For those who look for the "all-in" solution based on BenBarnes explanation: Here it is.
(give the your "up" to the post from BenBarnes if this is working for you)
# Define the avector-subselection method (from the manual)
as.data.frame.avector <- as.data.frame.vector
`[.avector` <- function(x,i,...) {
r <- NextMethod("[")
mostattributes(r) <- attributes(x)
r
}
# Assign each column in the data.frame the (additional) class avector
# Note that this will "lose" the data.frame's attributes, therefore write to a copy
df2 <- data.frame(
lapply(df, function(x) {
structure( x, class = c("avector", class(x) ) )
} )
)
# Finally copy the attribute for the original data.frame if necessary
mostattributes(df2) <- attributes(df)
# Now subselects work without losing attributes :)
df2 <- df2[1:100,]
str(df2)
The good thing: When attached the class to all the data.frame's element once, the subselects never again bother attributes.
Okay - sometimes I am stunned how complicated it is to do the most simple operations in R. But I surely did not learn about the "classes" feature if I just marked and deleted the case in SPSS ;)
This is solved by the sticky package. (Full Disclosure: I am the package author.) Apply the sticky() to your vectors and the attributes are preserved through subset operations. For example:
> df <- data.frame(
+ sticky = sticky( structure(1:5, comment="sticky attribute") ),
+ nonstick = structure( letters[1:5], comment="non-sticky attribute" )
+ )
>
> comment(df[1:3, "nonstick"])
NULL
> comment(df[1:3, "sticky"])
[1] "sticky attribute"
This works for any attribute and not only comment.
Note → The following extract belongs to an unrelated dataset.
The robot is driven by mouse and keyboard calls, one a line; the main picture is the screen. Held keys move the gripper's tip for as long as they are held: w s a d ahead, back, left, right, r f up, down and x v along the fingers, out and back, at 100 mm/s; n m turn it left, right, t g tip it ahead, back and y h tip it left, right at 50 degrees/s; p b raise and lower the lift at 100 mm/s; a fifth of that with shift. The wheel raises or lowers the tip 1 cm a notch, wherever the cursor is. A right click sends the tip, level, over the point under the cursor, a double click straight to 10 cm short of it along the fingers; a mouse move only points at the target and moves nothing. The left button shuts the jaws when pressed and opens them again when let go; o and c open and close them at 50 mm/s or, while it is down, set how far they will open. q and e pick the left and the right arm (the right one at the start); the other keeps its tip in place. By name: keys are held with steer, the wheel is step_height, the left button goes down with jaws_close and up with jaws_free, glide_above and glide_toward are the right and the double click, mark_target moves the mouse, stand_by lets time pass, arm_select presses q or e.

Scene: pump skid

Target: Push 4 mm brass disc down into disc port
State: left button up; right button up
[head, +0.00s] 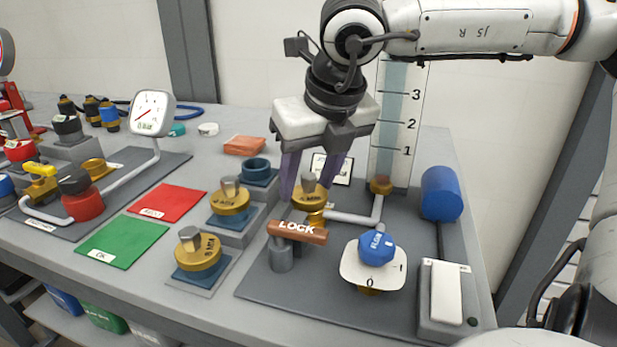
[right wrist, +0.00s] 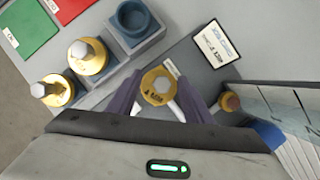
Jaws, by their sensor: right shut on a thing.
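The 4 mm brass disc (head: 309,198) has a grey knob on top and sits over the port on the grey skid plate, behind the LOCK lever. My right gripper (head: 310,182) comes down from above and is shut on the disc's knob. In the right wrist view the disc (right wrist: 158,86) lies between the two purple fingers. The disc port beneath it is mostly hidden, so I cannot tell how deep the disc sits. My left gripper is not in view.
The orange LOCK lever (head: 298,232) stands just in front of the disc. Two other brass discs (head: 230,198) (head: 198,249) rest on stepped blue holders at left, with an empty blue holder (head: 256,168) behind. A blue FLOW knob (head: 376,248) and graduated column (head: 395,125) stand at right.

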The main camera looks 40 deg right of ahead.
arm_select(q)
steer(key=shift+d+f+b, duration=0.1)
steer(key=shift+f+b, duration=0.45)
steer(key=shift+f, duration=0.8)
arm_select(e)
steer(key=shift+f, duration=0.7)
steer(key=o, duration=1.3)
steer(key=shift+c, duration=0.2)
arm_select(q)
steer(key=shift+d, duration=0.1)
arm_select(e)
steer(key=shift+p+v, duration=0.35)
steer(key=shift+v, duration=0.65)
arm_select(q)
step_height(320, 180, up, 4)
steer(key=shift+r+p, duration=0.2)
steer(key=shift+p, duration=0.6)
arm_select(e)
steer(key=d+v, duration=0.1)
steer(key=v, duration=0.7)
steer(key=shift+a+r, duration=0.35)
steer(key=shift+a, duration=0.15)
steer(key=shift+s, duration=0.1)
See the sticky package for details:
on Github
on CRAN
I spent hours trying to figure out how to retain attribute data (specifically variable labels) when subsetting a dataframe (removing columns). The answer was so simple, I couldn't believe it. Just use the function spss.get from the Hmisc package, and then no matter how you subset, the variable labels are retained.